A more expedient reason for pursuing the investigation of 
alternate ways and means to serve the current functions of war is 
narrowly political. It is possible that one or more major 
sovereign nations may arrive, through ambiguous leadership, at a 
position in which a ruling administrative class may lose control 
of basic public opinion or of its ability to rationalize a desired 
war. It is not hard to imagine, in such circumstance, a situation 
in which such governments may feel forced to initiate serious 
full-scale disarmament proceedings (perhaps provoked by 
'accidental" nuclear explosions), and that such negotiations may 
lead to the actual disestablishment of military institutions. As 
our Report has made clear, this could be catastrophic. It seems 
evident that, in the event an important part of the world is 
suddenly plunged without sufficient warning into an inadvertent 
peace, even partial and inadequate preparation for the possibility 
may be better than none. The difference could even be critical. 
The models considered in the preceding chapter, both those that 
seem promising and those that do not, have one positive feature in 
common--an inherent flexibility of phasing. And despite our 
strictures against knowingly proceeding into peace-transition 
procedures without thorough substantive preparation, our 
government must nevertheless be ready to move in this direction 
with whatever limited resources of planning are on hand at the 
time--if circumstances so require. An arbitrary all-or-nothing 
approach is no more realistic in the development of contingency 
peace programming than it is anywhere else.

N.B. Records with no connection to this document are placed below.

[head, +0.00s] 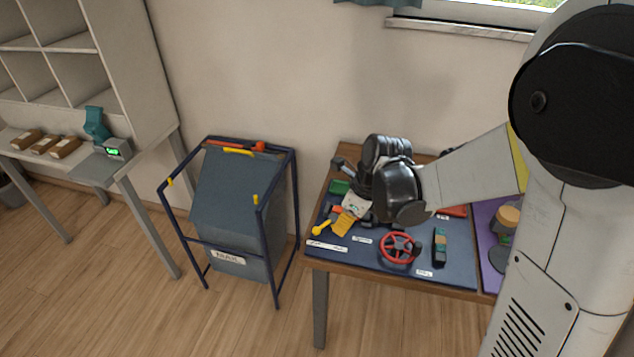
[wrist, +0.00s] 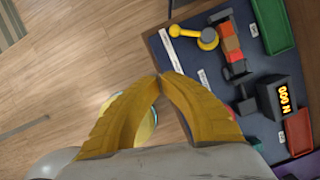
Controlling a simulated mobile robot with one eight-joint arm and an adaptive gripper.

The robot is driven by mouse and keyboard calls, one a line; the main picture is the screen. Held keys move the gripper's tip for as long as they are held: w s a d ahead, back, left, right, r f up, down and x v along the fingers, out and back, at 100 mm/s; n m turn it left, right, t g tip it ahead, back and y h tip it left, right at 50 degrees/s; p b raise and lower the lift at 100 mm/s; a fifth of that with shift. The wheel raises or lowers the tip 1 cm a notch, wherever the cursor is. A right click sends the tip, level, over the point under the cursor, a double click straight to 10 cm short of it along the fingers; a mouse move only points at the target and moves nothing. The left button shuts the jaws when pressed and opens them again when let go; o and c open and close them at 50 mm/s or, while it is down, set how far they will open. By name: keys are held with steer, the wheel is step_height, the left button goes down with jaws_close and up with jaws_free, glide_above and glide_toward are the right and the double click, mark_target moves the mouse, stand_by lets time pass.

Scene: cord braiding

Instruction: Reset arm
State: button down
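My gripper (head: 339,232) has yellow fingers and hangs over the left part of the work table at the end of my arm. In the wrist view the two yellow fingertips (wrist: 160,77) meet, so it looks shut. A pale round thing (wrist: 147,127) with a teal rim shows through the gap between the fingers, past the table edge; I cannot tell whether it is touched by them. In the head view my arm hides part of the table behind it.
The table's dark mat (head: 320,257) bears a red handwheel (head: 399,247), a yellow-ended tool (head: 322,227), a green tray (head: 340,187) and a gauge with a lit display (wrist: 284,98). A blue-framed bin (head: 236,210) stands left. Shelves (head: 50,60) are far left. Floor between is clear.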

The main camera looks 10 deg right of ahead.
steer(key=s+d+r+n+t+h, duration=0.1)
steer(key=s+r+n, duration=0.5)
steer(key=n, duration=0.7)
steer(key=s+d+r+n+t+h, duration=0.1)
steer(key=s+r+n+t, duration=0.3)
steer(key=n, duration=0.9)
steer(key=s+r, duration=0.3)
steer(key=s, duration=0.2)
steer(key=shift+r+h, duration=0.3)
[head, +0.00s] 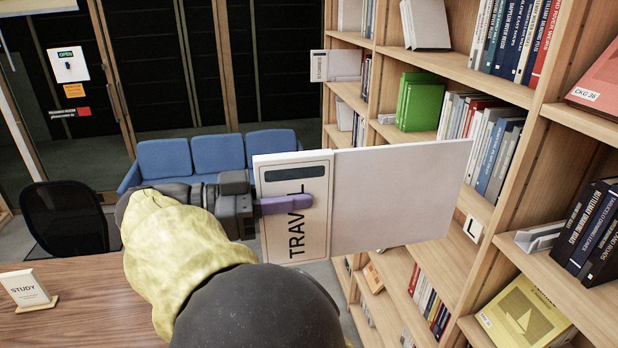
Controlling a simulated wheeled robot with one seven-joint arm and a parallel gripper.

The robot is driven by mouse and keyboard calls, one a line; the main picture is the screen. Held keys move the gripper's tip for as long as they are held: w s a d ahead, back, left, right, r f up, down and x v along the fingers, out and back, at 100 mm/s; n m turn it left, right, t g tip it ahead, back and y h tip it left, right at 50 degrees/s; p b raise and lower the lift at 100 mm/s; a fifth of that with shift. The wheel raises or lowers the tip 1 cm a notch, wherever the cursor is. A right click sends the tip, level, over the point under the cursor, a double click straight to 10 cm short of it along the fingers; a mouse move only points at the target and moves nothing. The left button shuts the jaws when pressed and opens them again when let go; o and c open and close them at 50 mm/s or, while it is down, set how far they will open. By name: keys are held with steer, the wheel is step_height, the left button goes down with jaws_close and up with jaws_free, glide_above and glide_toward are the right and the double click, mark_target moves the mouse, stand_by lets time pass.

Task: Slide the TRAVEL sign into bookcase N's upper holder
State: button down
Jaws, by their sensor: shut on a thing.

But the principal cause for concern over the continuing 
effectiveness of the war system, and the more important reason for 
hedging with peace planning, lies in the backwardness of current 
war-system programming. Its controls have not kept pace with the 
technological advances it has made possible. Despite its 
unarguable success to date, even in this era of unprecedented 
potential

in mass destruction, it continues to operate largely on a laissez-
faire basis. To the best of our knowledge, no serious quantified 
studies have ever been conducted to determine, for example:

--optimum levels of armament production, for purposes of economic 
control, at any given series of chronological points and under any 
given relationship between civilian production and consumption 
patterns;

--correlation factors between draft recruitment policies and 
mensurable social dissidence;

--minimum levels of population destruction necessary to maintain 
war-threat credibility under varying political conditions;

--optimum cyclical frequency of "shooting' wars under varying 
circumstances of historical relationship.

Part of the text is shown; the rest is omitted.